Tout un programme donc, sacrément transgressif et représentatif du cinéma d’horreur anglais des années 70 qui se plaît à verser dans le social. Walker d’ailleurs n’aimait pas le terme d’horreur et y préférait le mot shocker. Le but n’est pas tant de terroriser le spectateur mais de le choquer, de le remuer. Pour faire cela en toute liberté, le cinéaste faisait ses films de son côté, loin des studios, avec moins de budget mais plus de libertés. Plus intéressant et plus trouble encore est le rapport que Pete Walker entretient face à son film. Il y oppose bourreaux et victimes avec des caractéristiques bien reconnaissables. Les bourreaux sont sadiques et représentent les institutions (ici la justice et la prison) même ils n’en sont que des parodies. Ce sont des personnes froides, sèches et des femmes d’ailleurs. Le pauvre juge Bailey, à peine conscient de ce qu’il se passe dans la prison, est loin des figures terrifiantes que sont Madame Wakehurst et ses deux cerbères qu’elle emploie en tant que gardiennes. Du côté des victimes, ce sont aussi des femmes. Notons que dans Flagellations, les hommes sont plus faibles et moins représentés. Mais les victimes, si elles sont injustement enlevées, séquestrées et torturées, apparaissent vite comme des nunuches qui n’ont pour elle que leur physique. Le jeu de la superbe Penny Irving  et l’écriture du personnage d’Ann-Marie viennent renforcer cette impression. Pour Pete Walker, la jeunesse n’a pour elle que sa liberté, son insouciance et son physique avantageux, rien d’autre. Il faut voir la facilité avec laquelle Ann-Marie tombe dans le piège tendu par Mark pour comprendre qu’elle n’a pas inventé l’eau chaude. Et se dire au passage que Pete Walker joue sur plusieurs tableaux.
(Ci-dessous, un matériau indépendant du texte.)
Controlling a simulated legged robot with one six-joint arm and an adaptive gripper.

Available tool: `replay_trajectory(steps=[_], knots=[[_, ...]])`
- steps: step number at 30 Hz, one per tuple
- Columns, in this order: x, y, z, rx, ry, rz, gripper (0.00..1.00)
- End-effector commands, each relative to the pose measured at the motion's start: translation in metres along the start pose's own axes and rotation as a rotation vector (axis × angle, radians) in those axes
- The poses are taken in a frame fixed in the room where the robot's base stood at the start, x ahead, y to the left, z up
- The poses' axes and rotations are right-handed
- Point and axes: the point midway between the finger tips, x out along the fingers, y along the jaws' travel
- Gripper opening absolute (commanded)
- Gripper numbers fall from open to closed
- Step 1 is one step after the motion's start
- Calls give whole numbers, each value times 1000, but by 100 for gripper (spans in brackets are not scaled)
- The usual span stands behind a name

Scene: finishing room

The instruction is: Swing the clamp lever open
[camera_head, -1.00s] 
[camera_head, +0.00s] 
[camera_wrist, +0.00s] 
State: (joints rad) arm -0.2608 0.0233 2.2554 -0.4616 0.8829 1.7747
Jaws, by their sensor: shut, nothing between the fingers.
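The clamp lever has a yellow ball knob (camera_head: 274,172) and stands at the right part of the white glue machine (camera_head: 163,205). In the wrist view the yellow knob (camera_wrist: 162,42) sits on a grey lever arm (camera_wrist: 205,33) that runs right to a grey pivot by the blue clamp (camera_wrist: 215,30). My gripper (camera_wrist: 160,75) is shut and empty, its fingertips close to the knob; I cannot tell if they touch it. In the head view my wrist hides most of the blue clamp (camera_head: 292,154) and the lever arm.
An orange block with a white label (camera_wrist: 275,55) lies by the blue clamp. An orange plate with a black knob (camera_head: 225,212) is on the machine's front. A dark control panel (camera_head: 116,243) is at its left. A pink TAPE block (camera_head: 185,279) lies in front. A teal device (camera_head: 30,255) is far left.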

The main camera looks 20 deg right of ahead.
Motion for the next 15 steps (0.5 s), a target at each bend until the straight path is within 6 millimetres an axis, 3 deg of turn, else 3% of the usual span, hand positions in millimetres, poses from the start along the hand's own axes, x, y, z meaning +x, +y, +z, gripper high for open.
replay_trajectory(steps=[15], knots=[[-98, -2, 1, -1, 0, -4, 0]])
David Didelot le dit lui-même dans le passionnant bonus accompagnant l’édition vidéo du film, Pete Walker peut être considéré comme un anarchiste de droite. Un homme qui se méfie des institutions, qui ne les aime pas mais qui n’est pas forcément contre une certaine forme de rigueur çà et là. Flagellations s’ouvre d’ailleurs sur un mot assez étonnant : ‘’Ce film est dédié à ceux que le relâchement des codes moraux actuels inquiète et qui attendent impatiemment le retour du châtiment corporel et de la peine de mort…’’ Une touche d’ironie certes mais dont on retrouve le paradoxe tout au long du film. Quand on sait qu’une des gardiennes sadiques de la prison s’appelle Walker (quand l’autre s’appelle Bates en hommage à Psychose), on peut se laisser à quelques interprétations savoureuses et complexes. De quoi nous donner du grain à moudre devant un film complexe, audacieux et parfois paradoxal tant on peine à en saisir la véritable position. Qu’importe car Walker a réussi son coup : nous choquer et nous déranger. C’est sincèrement ce qu’on attendait.